ADDR R3.x, R0.y, c[2];
LOOP c[3].yxxw;
SLTR H0.x, R2, c[3].z;
SLTR H0.w, R1.x, c[4].x;
MULXC HC.x, H0.w, H0;
BRK (EQ.x);
MOVR R2.x, R3;
MOVR R1.w, R4.x;
MULR R0.w, R1, R2.x;
...
MADR R2.x, R1.w, R1.w, R0.w;
ENDLOOP;
MULR R0.w, R1.x, c[7].y;
...I have also noted than in the test I made, the 'object assembly' generated shader does not include the branching (inside the if statment it has the half-light vector normalization, access to the decal texture, the specular computation and the final sum/multiply of all the calculated and uniform lighting parameters). It calculates all the shader and when doing the final sum, it multiplies the result conditionally to get one value or the other.

SGTRC HC.w, R1, c[0].z;
...
MADR result.color.xyz(NE.w), R0, R1, R2;This is why it is slower.

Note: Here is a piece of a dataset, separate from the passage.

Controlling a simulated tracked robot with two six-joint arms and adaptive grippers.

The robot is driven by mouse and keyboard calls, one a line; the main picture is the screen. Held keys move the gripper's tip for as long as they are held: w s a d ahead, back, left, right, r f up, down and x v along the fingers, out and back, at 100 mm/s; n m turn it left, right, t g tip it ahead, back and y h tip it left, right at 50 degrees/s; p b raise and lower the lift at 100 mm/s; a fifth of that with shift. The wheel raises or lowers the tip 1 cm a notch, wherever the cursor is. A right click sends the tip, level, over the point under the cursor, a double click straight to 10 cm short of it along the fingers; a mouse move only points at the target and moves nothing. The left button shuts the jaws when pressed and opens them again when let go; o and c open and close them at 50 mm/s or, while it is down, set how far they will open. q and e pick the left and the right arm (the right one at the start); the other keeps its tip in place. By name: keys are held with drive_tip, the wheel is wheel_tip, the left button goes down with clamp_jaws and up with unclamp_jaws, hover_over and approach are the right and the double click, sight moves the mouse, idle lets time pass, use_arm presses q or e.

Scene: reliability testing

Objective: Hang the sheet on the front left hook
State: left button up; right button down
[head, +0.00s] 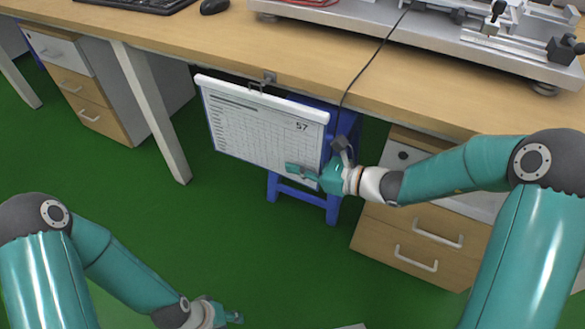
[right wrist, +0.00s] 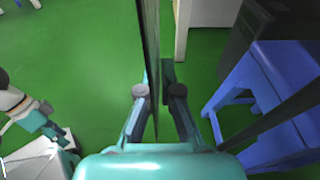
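The sheet (head: 255,130) is a white gridded page marked 57 with a white top bar, upright in front of the table edge. A small wire loop on its bar is close to the metal hook (head: 270,77) on that edge; I cannot tell whether it is engaged. My right gripper (head: 303,171) is at the sheet's lower right side, one finger in front of it. In the right wrist view, the sheet (right wrist: 151,40) is edge-on between the nearly closed fingers (right wrist: 160,80). My left gripper (head: 235,317) is low, apart from the sheet; its finger gap is unclear.
The wooden table (head: 230,45) carries a keyboard (head: 140,3), a mouse (head: 214,6) and a metal rig (head: 470,40). A black cable (head: 372,60) hangs over the edge. A blue stool (head: 333,207) stands behind the sheet. Drawer units flank it; green floor is open in front.

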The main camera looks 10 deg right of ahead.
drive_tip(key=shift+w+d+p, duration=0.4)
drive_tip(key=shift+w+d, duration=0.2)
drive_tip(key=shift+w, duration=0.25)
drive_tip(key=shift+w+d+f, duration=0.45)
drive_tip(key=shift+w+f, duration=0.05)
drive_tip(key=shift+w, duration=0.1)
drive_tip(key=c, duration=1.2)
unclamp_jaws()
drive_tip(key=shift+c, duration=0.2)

It is strange. I presume that with a branching it should be faster.
Another surprise is that it doesn't use the NV_fragment_program_2 normalize instruction. (I have three normalize calls inside my shader). It is still using the DP3/RSQ pair to normalize. Maybe the 'unified compiler' will convert them...

hdg
12-14-2004, 02:53 PM
As I mentioned in an earlier post, some of these performance issues are immature drivers, while others are immature hardware. Driver improvements will come along about every 3 months or so, while hardware advances will be much slower.

The branching capability makes code development much easier and funner, but the performance is pretty bad. I suspect it will take a few years to get highly optimized branching hardware within the GPU.